▸ **Work required**:
Can you output the records below exactly as they are written?
** Begin Material provided **
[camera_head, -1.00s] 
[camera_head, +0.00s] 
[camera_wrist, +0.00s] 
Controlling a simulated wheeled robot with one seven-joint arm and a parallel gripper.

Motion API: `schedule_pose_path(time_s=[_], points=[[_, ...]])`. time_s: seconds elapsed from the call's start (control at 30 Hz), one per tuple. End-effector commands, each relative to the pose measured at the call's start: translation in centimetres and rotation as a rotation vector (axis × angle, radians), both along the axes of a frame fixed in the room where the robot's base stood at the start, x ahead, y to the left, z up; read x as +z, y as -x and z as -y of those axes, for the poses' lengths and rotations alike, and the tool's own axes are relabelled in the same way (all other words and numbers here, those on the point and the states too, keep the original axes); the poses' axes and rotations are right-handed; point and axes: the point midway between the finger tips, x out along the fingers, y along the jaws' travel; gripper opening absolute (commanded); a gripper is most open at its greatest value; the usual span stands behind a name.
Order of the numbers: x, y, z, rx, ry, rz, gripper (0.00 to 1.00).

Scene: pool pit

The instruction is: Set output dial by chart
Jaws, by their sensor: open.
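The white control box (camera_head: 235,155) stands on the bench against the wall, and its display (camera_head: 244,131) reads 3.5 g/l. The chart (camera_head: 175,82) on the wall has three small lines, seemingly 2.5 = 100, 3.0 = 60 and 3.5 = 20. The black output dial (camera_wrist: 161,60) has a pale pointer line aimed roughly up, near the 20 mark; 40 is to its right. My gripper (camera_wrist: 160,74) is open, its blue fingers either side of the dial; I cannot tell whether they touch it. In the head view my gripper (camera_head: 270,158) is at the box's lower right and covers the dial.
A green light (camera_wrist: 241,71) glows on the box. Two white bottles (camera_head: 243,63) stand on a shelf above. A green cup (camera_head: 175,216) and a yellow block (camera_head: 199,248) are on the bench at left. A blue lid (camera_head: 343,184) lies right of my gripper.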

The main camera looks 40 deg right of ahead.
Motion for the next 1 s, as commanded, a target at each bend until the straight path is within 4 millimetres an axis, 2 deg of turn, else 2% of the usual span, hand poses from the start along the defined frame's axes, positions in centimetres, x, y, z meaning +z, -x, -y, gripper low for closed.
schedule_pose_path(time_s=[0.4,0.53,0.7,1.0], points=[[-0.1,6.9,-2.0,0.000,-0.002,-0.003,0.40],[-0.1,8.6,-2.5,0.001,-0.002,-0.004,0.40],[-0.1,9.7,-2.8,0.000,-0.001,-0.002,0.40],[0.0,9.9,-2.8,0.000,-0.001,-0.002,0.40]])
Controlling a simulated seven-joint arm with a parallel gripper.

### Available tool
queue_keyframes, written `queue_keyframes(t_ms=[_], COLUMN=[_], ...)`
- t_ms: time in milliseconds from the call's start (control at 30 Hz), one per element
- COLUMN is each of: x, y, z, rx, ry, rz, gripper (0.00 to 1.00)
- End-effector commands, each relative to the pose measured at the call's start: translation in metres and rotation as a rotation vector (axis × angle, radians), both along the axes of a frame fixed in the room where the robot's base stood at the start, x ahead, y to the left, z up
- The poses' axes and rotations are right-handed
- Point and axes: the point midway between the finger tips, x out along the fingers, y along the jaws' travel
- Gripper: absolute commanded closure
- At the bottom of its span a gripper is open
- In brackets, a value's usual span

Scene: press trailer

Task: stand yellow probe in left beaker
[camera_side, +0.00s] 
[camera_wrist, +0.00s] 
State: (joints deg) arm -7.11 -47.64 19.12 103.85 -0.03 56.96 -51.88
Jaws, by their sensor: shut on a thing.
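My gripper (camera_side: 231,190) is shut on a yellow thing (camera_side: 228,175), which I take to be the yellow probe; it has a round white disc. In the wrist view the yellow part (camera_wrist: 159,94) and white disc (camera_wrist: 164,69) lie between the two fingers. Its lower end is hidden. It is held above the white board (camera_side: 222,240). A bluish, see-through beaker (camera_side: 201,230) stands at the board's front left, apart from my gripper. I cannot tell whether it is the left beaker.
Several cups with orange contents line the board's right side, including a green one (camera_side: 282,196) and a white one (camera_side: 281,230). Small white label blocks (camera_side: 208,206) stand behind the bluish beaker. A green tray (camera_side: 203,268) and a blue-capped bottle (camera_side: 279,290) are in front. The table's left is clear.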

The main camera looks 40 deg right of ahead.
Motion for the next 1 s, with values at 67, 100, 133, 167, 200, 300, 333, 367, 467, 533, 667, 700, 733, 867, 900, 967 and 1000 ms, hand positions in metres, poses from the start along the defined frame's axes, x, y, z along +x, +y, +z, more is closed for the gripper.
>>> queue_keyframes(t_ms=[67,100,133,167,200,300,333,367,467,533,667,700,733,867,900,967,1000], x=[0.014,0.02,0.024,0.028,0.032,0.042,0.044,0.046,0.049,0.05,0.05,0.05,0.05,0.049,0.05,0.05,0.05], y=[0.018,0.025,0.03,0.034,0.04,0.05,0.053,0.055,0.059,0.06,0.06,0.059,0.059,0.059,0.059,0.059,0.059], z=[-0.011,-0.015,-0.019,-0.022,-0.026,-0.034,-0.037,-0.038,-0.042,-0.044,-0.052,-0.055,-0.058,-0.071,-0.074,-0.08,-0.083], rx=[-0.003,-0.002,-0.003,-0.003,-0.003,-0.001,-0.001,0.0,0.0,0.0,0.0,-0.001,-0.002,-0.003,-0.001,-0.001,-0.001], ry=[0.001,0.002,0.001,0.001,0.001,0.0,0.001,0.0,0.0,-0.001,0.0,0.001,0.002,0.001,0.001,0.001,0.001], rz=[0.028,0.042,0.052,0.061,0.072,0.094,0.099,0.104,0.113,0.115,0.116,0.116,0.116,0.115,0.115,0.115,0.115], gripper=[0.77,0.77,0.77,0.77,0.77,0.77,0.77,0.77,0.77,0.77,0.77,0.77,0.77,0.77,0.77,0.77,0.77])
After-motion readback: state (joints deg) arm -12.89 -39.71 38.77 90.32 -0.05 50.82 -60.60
** End Material provided **
▸ **Final result**:
[camera_head, -1.00s] 
[camera_head, +0.00s] 
[camera_wrist, +0.00s] 
Controlling a simulated wheeled robot with one seven-joint arm and a parallel gripper.

Motion API: `schedule_pose_path(time_s=[_], points=[[_, ...]])`. time_s: seconds elapsed from the call's start (control at 30 Hz), one per tuple. End-effector commands, each relative to the pose measured at the call's start: translation in centimetres and rotation as a rotation vector (axis × angle, radians), both along the axes of a frame fixed in the room where the robot's base stood at the start, x ahead, y to the left, z up; read x as +z, y as -x and z as -y of those axes, for the poses' lengths and rotations alike, and the tool's own axes are relabelled in the same way (all other words and numbers here, those on the point and the states too, keep the original axes); the poses' axes and rotations are right-handed; point and axes: the point midway between the finger tips, x out along the fingers, y along the jaws' travel; gripper opening absolute (commanded); a gripper is most open at its greatest value; the usual span stands behind a name.
Order of the numbers: x, y, z, rx, ry, rz, gripper (0.00 to 1.00).

Scene: pool pit

The instruction is: Set output dial by chart
Jaws, by their sensor: open.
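The white control box (camera_head: 235,155) stands on the bench against the wall, and its display (camera_head: 244,131) reads 3.5 g/l. The chart (camera_head: 175,82) on the wall has three small lines, seemingly 2.5 = 100, 3.0 = 60 and 3.5 = 20. The black output dial (camera_wrist: 161,60) has a pale pointer line aimed roughly up, near the 20 mark; 40 is to its right. My gripper (camera_wrist: 160,74) is open, its blue fingers either side of the dial; I cannot tell whether they touch it. In the head view my gripper (camera_head: 270,158) is at the box's lower right and covers the dial.
A green light (camera_wrist: 241,71) glows on the box. Two white bottles (camera_head: 243,63) stand on a shelf above. A green cup (camera_head: 175,216) and a yellow block (camera_head: 199,248) are on the bench at left. A blue lid (camera_head: 343,184) lies right of my gripper.

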The main camera looks 40 deg right of ahead.
Motion for the next 1 s, as commanded, a target at each bend until the straight path is within 4 millimetres an axis, 2 deg of turn, else 2% of the usual span, hand poses from the start along the defined frame's axes, positions in centimetres, x, y, z meaning +z, -x, -y, gripper low for closed.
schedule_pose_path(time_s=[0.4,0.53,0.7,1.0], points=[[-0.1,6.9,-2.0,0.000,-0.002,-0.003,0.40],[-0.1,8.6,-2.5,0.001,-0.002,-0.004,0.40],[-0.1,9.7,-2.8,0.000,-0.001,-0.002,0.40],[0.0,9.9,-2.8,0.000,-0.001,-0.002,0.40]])
Controlling a simulated seven-joint arm with a parallel gripper.

### Available tool
queue_keyframes, written `queue_keyframes(t_ms=[_], COLUMN=[_], ...)`
- t_ms: time in milliseconds from the call's start (control at 30 Hz), one per element
- COLUMN is each of: x, y, z, rx, ry, rz, gripper (0.00 to 1.00)
- End-effector commands, each relative to the pose measured at the call's start: translation in metres and rotation as a rotation vector (axis × angle, radians), both along the axes of a frame fixed in the room where the robot's base stood at the start, x ahead, y to the left, z up
- The poses' axes and rotations are right-handed
- Point and axes: the point midway between the finger tips, x out along the fingers, y along the jaws' travel
- Gripper: absolute commanded closure
- At the bottom of its span a gripper is open
- In brackets, a value's usual span

Scene: press trailer

Task: stand yellow probe in left beaker
[camera_side, +0.00s] 
[camera_wrist, +0.00s] 
State: (joints deg) arm -7.11 -47.64 19.12 103.85 -0.03 56.96 -51.88
Jaws, by their sensor: shut on a thing.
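My gripper (camera_side: 231,190) is shut on a yellow thing (camera_side: 228,175), which I take to be the yellow probe; it has a round white disc. In the wrist view the yellow part (camera_wrist: 159,94) and white disc (camera_wrist: 164,69) lie between the two fingers. Its lower end is hidden. It is held above the white board (camera_side: 222,240). A bluish, see-through beaker (camera_side: 201,230) stands at the board's front left, apart from my gripper. I cannot tell whether it is the left beaker.
Several cups with orange contents line the board's right side, including a green one (camera_side: 282,196) and a white one (camera_side: 281,230). Small white label blocks (camera_side: 208,206) stand behind the bluish beaker. A green tray (camera_side: 203,268) and a blue-capped bottle (camera_side: 279,290) are in front. The table's left is clear.

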The main camera looks 40 deg right of ahead.
Motion for the next 1 s, with values at 67, 100, 133, 167, 200, 300, 333, 367, 467, 533, 667, 700, 733, 867, 900, 967 and 1000 ms, hand positions in metres, poses from the start along the defined frame's axes, x, y, z along +x, +y, +z, more is closed for the gripper.
>>> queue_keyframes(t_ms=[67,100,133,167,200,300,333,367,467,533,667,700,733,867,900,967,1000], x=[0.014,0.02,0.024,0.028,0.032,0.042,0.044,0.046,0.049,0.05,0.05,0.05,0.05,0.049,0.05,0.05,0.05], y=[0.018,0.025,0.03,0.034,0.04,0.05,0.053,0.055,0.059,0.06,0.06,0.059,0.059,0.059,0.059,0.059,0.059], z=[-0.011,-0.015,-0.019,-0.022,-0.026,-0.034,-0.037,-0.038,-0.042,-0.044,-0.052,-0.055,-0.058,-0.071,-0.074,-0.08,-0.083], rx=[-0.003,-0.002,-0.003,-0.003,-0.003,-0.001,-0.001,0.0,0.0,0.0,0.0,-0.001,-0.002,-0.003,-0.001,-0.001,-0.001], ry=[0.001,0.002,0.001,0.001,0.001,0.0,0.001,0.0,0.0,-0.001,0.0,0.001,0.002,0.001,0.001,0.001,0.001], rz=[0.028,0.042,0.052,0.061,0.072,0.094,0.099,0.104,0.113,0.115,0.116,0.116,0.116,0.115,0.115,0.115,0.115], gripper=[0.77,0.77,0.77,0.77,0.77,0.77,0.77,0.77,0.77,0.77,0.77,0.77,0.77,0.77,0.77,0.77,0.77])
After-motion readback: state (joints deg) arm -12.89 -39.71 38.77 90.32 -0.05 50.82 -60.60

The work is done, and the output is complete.